When I picked up Paul Auster's THE BROOKLYN FOLLIES, I was prepared
to be thoroughly befuddled within the first 50 pages or so.


Several years ago a friend convinced me to read Auster's
existential detective series from the mid-'80s collectively known
as THE NEW YORK TRILOGY. While the trilogy was compelling, it was
also confusing, often seeming like a lengthy in-joke to which the
reader (or more precisely, this reader) wasn't privy.

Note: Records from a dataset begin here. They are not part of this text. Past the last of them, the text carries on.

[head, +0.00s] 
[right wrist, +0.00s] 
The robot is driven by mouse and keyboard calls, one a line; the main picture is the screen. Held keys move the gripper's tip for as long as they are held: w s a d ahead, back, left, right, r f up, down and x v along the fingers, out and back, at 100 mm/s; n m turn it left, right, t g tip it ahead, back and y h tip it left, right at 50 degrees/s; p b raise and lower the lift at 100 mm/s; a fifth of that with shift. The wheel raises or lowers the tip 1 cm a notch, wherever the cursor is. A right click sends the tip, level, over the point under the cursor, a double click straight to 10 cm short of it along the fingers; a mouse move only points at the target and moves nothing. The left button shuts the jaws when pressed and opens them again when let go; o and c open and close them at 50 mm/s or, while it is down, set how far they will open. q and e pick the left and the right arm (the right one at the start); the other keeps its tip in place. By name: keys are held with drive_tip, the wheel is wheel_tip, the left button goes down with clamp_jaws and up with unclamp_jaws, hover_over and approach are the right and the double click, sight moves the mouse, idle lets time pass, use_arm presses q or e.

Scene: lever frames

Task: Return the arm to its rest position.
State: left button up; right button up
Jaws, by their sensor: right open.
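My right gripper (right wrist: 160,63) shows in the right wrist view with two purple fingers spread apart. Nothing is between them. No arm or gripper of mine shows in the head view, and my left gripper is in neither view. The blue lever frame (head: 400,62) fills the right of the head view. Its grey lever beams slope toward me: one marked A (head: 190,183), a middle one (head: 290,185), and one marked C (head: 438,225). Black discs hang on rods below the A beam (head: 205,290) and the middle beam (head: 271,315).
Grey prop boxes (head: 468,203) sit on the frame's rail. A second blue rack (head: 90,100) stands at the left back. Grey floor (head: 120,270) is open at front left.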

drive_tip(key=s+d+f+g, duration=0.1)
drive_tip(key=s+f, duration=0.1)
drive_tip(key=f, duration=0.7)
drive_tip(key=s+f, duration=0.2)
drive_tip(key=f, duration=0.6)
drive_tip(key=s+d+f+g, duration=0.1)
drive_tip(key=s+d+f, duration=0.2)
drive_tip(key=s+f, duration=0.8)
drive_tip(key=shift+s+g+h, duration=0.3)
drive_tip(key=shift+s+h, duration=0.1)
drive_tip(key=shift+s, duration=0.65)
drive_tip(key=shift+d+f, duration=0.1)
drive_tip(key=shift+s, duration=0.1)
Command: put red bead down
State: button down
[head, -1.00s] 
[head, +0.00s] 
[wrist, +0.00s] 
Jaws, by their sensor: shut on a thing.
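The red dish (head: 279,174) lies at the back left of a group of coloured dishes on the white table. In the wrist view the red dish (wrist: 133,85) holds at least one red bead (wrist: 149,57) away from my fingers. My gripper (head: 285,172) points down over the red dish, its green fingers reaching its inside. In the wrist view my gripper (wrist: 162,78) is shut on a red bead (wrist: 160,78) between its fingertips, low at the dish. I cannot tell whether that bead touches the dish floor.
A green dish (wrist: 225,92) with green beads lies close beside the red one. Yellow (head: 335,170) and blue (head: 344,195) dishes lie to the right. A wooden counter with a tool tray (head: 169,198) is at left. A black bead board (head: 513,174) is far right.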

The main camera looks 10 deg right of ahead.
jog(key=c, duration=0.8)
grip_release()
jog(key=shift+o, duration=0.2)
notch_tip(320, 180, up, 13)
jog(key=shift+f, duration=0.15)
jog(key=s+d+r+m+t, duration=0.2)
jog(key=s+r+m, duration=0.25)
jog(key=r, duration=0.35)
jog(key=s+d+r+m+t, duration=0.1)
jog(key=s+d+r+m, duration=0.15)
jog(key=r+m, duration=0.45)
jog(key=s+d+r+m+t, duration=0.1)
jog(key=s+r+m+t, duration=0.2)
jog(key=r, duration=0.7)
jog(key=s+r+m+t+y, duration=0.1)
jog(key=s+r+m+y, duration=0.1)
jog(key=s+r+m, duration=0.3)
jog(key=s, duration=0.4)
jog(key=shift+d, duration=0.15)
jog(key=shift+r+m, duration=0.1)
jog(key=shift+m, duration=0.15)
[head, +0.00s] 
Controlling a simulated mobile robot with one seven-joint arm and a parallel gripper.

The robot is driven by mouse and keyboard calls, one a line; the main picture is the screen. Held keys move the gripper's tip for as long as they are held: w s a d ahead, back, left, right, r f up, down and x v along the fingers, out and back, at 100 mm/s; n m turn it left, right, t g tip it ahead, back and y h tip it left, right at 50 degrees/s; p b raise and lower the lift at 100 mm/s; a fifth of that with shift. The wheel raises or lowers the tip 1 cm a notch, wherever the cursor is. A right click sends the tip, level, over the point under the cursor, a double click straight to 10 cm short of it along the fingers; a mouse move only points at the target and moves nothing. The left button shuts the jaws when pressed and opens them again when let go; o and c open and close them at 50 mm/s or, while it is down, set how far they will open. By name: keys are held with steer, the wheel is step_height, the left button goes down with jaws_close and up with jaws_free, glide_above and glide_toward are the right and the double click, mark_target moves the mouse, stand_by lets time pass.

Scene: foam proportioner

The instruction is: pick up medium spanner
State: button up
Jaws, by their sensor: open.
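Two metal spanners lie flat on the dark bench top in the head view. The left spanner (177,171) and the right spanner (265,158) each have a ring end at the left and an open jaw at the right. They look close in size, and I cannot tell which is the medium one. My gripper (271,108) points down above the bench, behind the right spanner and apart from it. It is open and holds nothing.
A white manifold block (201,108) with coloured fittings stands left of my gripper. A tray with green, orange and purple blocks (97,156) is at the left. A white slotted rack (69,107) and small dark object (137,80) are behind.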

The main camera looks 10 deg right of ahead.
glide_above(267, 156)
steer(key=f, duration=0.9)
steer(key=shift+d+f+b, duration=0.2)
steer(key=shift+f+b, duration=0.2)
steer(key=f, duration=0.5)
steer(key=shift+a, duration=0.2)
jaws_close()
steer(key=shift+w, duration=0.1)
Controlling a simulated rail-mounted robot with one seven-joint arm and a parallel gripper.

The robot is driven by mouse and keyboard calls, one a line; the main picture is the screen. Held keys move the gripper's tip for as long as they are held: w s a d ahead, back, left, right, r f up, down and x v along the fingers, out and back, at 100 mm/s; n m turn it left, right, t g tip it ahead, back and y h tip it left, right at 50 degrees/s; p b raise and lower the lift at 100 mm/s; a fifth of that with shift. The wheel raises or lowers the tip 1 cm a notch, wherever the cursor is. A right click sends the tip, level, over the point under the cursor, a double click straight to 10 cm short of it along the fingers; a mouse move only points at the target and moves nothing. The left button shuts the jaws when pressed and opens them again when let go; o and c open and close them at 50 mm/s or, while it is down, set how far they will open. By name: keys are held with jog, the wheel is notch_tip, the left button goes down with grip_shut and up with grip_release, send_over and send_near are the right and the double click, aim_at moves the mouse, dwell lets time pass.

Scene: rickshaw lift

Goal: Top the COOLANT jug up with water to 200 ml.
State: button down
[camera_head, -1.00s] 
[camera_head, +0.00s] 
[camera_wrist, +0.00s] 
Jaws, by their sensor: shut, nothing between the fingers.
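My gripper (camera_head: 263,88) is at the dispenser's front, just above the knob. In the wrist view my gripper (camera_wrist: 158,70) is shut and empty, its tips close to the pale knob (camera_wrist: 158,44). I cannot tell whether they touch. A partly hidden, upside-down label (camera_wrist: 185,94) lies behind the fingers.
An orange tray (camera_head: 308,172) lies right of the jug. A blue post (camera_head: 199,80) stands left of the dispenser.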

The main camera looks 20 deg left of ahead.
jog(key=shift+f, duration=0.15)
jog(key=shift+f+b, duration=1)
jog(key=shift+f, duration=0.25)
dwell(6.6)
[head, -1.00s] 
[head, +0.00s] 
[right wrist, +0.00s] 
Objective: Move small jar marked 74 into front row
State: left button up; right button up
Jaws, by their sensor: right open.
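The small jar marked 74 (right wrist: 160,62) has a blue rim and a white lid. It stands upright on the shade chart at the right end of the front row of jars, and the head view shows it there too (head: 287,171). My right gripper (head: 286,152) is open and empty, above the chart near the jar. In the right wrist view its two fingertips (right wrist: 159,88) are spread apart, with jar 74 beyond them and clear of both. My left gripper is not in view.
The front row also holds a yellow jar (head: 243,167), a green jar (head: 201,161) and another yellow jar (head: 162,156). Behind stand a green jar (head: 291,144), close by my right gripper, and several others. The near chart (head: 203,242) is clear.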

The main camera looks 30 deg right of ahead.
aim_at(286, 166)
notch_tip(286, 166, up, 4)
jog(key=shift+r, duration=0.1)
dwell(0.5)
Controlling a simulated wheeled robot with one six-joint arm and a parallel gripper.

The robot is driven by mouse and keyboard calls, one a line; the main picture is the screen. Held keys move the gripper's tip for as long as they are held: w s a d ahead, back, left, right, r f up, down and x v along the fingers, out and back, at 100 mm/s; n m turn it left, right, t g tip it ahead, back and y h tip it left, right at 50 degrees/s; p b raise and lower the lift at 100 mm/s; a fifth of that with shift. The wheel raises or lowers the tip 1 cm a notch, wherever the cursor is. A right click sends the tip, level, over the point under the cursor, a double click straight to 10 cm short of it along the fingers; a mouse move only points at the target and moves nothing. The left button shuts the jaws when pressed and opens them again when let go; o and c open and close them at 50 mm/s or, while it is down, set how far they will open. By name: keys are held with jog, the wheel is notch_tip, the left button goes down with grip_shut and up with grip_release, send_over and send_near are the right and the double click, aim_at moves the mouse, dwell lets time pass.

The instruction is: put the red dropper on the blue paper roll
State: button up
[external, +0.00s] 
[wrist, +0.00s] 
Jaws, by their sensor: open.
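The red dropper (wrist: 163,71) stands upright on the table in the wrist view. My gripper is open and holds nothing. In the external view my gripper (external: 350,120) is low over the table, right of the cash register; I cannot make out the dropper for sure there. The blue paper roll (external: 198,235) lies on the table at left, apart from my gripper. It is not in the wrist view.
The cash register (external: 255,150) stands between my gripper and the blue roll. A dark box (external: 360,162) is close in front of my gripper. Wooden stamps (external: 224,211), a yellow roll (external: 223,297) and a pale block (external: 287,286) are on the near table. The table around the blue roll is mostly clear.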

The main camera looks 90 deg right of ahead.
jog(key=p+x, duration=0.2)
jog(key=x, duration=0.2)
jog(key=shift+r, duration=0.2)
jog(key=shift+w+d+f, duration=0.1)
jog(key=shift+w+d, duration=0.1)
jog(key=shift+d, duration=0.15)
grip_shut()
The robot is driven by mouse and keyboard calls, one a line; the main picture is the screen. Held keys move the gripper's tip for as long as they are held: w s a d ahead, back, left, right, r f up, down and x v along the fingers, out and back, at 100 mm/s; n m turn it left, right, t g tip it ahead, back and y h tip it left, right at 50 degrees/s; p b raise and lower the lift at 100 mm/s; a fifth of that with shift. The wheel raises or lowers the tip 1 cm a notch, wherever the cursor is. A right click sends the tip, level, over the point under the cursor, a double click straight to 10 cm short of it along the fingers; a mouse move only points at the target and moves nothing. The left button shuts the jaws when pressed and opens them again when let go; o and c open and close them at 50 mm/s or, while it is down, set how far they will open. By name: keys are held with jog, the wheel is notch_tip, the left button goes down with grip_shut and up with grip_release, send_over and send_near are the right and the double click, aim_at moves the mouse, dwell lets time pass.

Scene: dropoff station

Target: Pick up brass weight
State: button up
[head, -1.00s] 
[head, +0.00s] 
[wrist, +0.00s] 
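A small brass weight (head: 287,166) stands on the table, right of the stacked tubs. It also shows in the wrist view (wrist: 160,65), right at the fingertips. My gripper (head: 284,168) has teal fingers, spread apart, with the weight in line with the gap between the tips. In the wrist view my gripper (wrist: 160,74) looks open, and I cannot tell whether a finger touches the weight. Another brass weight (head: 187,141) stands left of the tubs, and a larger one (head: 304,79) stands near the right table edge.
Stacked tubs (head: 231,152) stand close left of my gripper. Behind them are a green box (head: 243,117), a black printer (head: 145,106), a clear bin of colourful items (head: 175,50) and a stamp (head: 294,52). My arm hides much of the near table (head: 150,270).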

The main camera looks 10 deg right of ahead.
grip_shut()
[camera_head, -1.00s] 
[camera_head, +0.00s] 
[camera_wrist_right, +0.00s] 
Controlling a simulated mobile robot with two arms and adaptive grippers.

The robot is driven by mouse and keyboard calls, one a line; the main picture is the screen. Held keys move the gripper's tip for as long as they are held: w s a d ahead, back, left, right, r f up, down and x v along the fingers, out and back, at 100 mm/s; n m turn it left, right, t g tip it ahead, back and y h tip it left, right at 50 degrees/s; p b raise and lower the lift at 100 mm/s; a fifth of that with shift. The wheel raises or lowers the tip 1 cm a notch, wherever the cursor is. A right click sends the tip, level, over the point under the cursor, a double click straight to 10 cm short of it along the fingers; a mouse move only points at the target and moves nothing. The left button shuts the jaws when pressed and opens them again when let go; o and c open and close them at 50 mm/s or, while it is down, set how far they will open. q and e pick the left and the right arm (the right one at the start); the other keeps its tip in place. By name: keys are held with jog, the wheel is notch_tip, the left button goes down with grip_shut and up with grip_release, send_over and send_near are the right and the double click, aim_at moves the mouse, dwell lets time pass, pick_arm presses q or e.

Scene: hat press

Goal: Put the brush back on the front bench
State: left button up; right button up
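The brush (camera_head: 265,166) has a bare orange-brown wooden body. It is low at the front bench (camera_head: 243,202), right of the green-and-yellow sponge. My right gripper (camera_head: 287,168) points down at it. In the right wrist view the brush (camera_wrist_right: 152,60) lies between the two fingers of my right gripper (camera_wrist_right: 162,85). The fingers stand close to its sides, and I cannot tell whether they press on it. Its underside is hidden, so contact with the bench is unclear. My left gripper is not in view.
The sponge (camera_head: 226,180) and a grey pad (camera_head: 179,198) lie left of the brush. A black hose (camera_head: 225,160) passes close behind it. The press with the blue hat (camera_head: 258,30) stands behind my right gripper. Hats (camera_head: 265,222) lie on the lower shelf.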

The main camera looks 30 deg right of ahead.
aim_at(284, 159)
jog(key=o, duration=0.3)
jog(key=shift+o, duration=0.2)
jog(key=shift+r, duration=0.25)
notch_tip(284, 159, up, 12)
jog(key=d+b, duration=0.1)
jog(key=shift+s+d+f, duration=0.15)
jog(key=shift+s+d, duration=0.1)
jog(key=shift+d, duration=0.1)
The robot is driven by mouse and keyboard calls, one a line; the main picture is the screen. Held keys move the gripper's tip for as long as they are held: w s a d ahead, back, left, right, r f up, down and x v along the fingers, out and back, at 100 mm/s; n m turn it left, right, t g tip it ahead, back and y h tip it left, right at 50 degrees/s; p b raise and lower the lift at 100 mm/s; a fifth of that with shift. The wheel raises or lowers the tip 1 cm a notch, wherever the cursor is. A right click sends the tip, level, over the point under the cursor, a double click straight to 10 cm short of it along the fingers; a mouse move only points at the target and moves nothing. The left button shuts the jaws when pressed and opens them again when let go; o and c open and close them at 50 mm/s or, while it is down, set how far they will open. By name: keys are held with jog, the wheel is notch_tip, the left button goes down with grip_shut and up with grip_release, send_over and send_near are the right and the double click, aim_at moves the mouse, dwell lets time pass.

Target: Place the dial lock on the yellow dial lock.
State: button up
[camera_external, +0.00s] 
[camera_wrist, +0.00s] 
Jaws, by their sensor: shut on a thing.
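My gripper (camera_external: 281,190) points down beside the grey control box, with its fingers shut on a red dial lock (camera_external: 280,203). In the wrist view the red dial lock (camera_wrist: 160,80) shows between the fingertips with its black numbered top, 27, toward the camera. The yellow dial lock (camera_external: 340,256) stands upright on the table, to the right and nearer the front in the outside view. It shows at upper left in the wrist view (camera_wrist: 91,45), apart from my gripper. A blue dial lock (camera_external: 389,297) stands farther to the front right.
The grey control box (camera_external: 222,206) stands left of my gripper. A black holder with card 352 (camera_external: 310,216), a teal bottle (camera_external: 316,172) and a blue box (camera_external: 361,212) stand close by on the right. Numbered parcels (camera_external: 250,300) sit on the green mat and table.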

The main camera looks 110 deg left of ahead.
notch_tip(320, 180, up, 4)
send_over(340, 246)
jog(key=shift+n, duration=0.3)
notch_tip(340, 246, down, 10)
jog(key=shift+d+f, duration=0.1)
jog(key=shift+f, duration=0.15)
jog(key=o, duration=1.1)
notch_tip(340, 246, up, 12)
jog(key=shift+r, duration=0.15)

Twenty years after penning THE NEW YORK TRILOGY (and with nine
additional novels to his credit), Auster has delivered a remarkably
straightforward, fast-reading narrative that any reader (again, to
be clear, this reader) can follow. He still enjoys playing
with characters' names, he's still interested in questions of
coincidence, and he still likes to dabble in unconventional forms.
But the world of THE BROOKLYN FOLLIES is explicitly our world
rather than the philosophical construct of his earlier work.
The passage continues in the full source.